**WHAT THIS TASK INVOLVES**
Set the listing down unchanged, minus every embedded image.

**DATASET EXCERPTS**
--- begin ---

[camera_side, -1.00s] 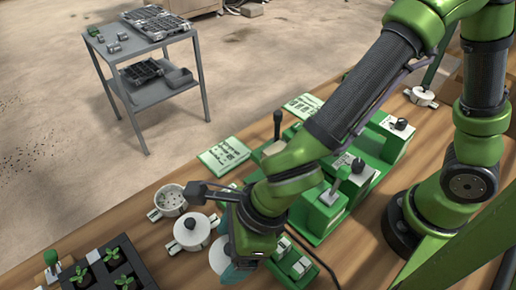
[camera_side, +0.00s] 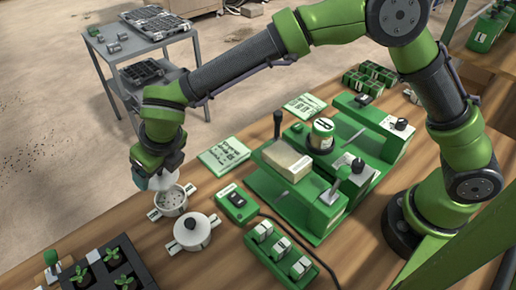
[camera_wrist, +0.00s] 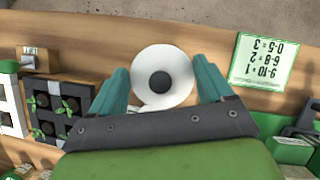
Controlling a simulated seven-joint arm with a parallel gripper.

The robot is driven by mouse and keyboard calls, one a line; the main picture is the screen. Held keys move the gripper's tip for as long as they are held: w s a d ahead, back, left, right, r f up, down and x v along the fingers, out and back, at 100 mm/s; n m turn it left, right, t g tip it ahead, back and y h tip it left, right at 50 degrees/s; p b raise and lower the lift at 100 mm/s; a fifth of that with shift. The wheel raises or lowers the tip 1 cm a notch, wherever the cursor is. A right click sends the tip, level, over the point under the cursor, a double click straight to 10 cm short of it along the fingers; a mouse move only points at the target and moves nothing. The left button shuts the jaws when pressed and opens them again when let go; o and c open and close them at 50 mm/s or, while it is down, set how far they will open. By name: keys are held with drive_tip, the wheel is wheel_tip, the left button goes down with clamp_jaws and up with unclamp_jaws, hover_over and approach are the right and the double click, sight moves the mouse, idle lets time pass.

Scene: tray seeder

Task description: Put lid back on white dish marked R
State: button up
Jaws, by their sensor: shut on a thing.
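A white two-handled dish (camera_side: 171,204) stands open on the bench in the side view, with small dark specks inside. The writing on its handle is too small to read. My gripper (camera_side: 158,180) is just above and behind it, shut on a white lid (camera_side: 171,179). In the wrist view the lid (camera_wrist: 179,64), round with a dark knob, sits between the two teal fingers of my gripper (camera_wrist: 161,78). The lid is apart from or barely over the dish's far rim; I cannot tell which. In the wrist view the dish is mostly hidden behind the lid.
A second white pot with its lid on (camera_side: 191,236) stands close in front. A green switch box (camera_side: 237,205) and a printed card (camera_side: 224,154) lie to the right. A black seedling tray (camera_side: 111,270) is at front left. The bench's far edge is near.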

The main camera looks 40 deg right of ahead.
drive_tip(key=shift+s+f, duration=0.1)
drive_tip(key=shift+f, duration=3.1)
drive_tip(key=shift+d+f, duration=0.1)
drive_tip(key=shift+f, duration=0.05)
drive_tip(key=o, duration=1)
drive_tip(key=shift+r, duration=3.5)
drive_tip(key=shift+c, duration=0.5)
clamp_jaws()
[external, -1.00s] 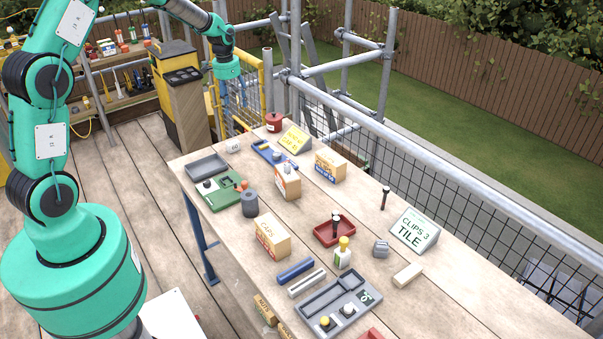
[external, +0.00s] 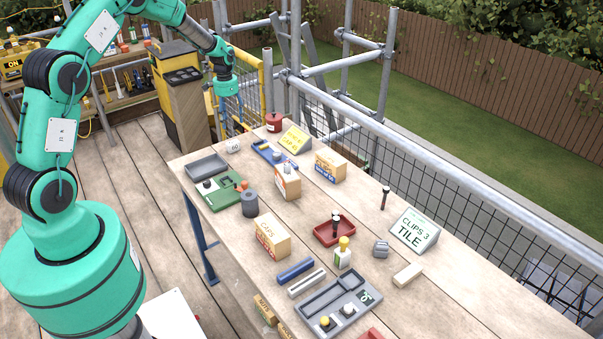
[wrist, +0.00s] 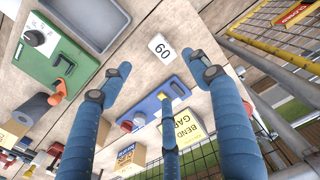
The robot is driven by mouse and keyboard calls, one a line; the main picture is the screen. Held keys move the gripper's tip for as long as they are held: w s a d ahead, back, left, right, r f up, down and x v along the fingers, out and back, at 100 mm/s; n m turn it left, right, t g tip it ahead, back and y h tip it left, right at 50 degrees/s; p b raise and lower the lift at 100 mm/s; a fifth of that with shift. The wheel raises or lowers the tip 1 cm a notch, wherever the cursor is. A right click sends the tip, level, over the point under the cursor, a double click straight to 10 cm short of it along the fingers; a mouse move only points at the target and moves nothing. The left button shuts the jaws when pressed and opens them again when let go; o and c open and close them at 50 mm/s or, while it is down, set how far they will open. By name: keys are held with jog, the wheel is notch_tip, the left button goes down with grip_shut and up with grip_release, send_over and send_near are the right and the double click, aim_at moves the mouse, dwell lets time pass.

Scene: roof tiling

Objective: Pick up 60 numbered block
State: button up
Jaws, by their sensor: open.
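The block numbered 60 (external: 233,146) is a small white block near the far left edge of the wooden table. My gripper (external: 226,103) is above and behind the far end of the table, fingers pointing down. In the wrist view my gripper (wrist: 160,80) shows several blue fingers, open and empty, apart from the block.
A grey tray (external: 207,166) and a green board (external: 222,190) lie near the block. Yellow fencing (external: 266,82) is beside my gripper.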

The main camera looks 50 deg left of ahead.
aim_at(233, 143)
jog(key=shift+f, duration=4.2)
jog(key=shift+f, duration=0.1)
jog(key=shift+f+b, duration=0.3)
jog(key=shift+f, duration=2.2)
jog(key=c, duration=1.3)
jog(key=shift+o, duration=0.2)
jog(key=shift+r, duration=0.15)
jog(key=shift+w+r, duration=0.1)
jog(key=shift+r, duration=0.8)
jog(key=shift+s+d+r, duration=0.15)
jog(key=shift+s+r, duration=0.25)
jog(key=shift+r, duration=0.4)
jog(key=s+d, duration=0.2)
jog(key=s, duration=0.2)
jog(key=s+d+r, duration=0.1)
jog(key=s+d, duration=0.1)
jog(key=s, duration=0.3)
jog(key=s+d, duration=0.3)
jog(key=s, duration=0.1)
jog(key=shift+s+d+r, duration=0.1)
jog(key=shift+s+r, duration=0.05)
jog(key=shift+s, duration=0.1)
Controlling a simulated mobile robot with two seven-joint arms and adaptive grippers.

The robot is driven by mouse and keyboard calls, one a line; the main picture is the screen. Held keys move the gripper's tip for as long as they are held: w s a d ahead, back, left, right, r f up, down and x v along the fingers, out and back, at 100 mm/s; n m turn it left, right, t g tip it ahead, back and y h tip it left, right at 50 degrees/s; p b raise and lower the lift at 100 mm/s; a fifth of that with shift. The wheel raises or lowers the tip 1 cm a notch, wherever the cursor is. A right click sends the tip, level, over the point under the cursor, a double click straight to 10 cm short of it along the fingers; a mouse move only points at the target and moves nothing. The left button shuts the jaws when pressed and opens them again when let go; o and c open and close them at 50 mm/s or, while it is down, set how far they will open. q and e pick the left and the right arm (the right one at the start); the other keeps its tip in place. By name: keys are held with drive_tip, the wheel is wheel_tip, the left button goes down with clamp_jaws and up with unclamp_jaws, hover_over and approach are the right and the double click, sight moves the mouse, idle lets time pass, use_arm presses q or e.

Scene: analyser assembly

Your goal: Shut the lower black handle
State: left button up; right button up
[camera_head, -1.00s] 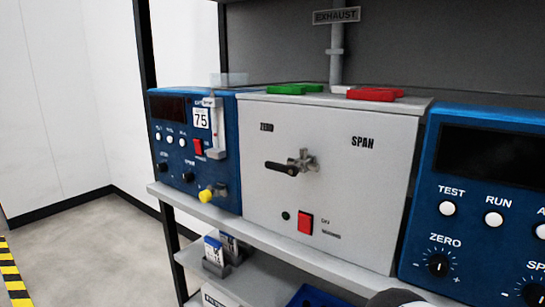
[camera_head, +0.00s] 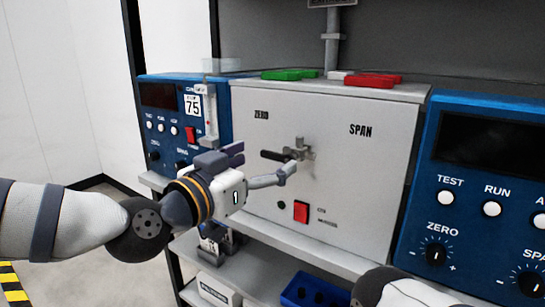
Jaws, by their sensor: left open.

--- end ---

**RESPONSE BELOW**
[camera_side, -1.00s] 
[camera_side, +0.00s] 
[camera_wrist, +0.00s] 
Controlling a simulated seven-joint arm with a parallel gripper.

The robot is driven by mouse and keyboard calls, one a line; the main picture is the screen. Held keys move the gripper's tip for as long as they are held: w s a d ahead, back, left, right, r f up, down and x v along the fingers, out and back, at 100 mm/s; n m turn it left, right, t g tip it ahead, back and y h tip it left, right at 50 degrees/s; p b raise and lower the lift at 100 mm/s; a fifth of that with shift. The wheel raises or lowers the tip 1 cm a notch, wherever the cursor is. A right click sends the tip, level, over the point under the cursor, a double click straight to 10 cm short of it along the fingers; a mouse move only points at the target and moves nothing. The left button shuts the jaws when pressed and opens them again when let go; o and c open and close them at 50 mm/s or, while it is down, set how far they will open. By name: keys are held with drive_tip, the wheel is wheel_tip, the left button goes down with clamp_jaws and up with unclamp_jaws, hover_over and approach are the right and the double click, sight moves the mouse, idle lets time pass.

Scene: tray seeder

Task description: Put lid back on white dish marked R
State: button up
Jaws, by their sensor: shut on a thing.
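A white two-handled dish (camera_side: 171,204) stands open on the bench in the side view, with small dark specks inside. The writing on its handle is too small to read. My gripper (camera_side: 158,180) is just above and behind it, shut on a white lid (camera_side: 171,179). In the wrist view the lid (camera_wrist: 179,64), round with a dark knob, sits between the two teal fingers of my gripper (camera_wrist: 161,78). The lid is apart from or barely over the dish's far rim; I cannot tell which. In the wrist view the dish is mostly hidden behind the lid.
A second white pot with its lid on (camera_side: 191,236) stands close in front. A green switch box (camera_side: 237,205) and a printed card (camera_side: 224,154) lie to the right. A black seedling tray (camera_side: 111,270) is at front left. The bench's far edge is near.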

The main camera looks 40 deg right of ahead.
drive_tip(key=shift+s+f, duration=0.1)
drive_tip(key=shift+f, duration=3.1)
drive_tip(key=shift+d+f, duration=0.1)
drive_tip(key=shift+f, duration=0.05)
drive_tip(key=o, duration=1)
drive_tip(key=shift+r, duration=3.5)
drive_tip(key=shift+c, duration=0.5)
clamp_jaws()
[external, -1.00s] 
[external, +0.00s] 
[wrist, +0.00s] 
The robot is driven by mouse and keyboard calls, one a line; the main picture is the screen. Held keys move the gripper's tip for as long as they are held: w s a d ahead, back, left, right, r f up, down and x v along the fingers, out and back, at 100 mm/s; n m turn it left, right, t g tip it ahead, back and y h tip it left, right at 50 degrees/s; p b raise and lower the lift at 100 mm/s; a fifth of that with shift. The wheel raises or lowers the tip 1 cm a notch, wherever the cursor is. A right click sends the tip, level, over the point under the cursor, a double click straight to 10 cm short of it along the fingers; a mouse move only points at the target and moves nothing. The left button shuts the jaws when pressed and opens them again when let go; o and c open and close them at 50 mm/s or, while it is down, set how far they will open. By name: keys are held with jog, the wheel is notch_tip, the left button goes down with grip_shut and up with grip_release, send_over and send_near are the right and the double click, aim_at moves the mouse, dwell lets time pass.

Scene: roof tiling

Objective: Pick up 60 numbered block
State: button up
Jaws, by their sensor: open.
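The block numbered 60 (external: 233,146) is a small white block near the far left edge of the wooden table. My gripper (external: 226,103) is above and behind the far end of the table, fingers pointing down. In the wrist view my gripper (wrist: 160,80) shows several blue fingers, open and empty, apart from the block.
A grey tray (external: 207,166) and a green board (external: 222,190) lie near the block. Yellow fencing (external: 266,82) is beside my gripper.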

The main camera looks 50 deg left of ahead.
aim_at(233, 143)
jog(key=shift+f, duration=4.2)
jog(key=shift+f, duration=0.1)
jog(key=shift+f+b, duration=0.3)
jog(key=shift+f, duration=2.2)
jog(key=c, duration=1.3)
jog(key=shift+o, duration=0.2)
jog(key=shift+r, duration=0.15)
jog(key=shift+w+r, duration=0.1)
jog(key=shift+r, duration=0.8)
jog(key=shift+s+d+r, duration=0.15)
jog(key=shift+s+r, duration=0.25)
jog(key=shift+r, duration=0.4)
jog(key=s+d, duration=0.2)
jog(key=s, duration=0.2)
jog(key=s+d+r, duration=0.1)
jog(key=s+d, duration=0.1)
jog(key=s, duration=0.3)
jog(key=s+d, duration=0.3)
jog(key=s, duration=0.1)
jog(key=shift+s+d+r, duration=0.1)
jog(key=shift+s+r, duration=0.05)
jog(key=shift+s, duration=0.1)
Controlling a simulated mobile robot with two seven-joint arms and adaptive grippers.

The robot is driven by mouse and keyboard calls, one a line; the main picture is the screen. Held keys move the gripper's tip for as long as they are held: w s a d ahead, back, left, right, r f up, down and x v along the fingers, out and back, at 100 mm/s; n m turn it left, right, t g tip it ahead, back and y h tip it left, right at 50 degrees/s; p b raise and lower the lift at 100 mm/s; a fifth of that with shift. The wheel raises or lowers the tip 1 cm a notch, wherever the cursor is. A right click sends the tip, level, over the point under the cursor, a double click straight to 10 cm short of it along the fingers; a mouse move only points at the target and moves nothing. The left button shuts the jaws when pressed and opens them again when let go; o and c open and close them at 50 mm/s or, while it is down, set how far they will open. q and e pick the left and the right arm (the right one at the start); the other keeps its tip in place. By name: keys are held with drive_tip, the wheel is wheel_tip, the left button goes down with clamp_jaws and up with unclamp_jaws, hover_over and approach are the right and the double click, sight moves the mouse, idle lets time pass, use_arm presses q or e.

Scene: analyser assembly

Your goal: Shut the lower black handle
State: left button up; right button up
[camera_head, -1.00s] 
[camera_head, +0.00s] 
Jaws, by their sensor: left open.

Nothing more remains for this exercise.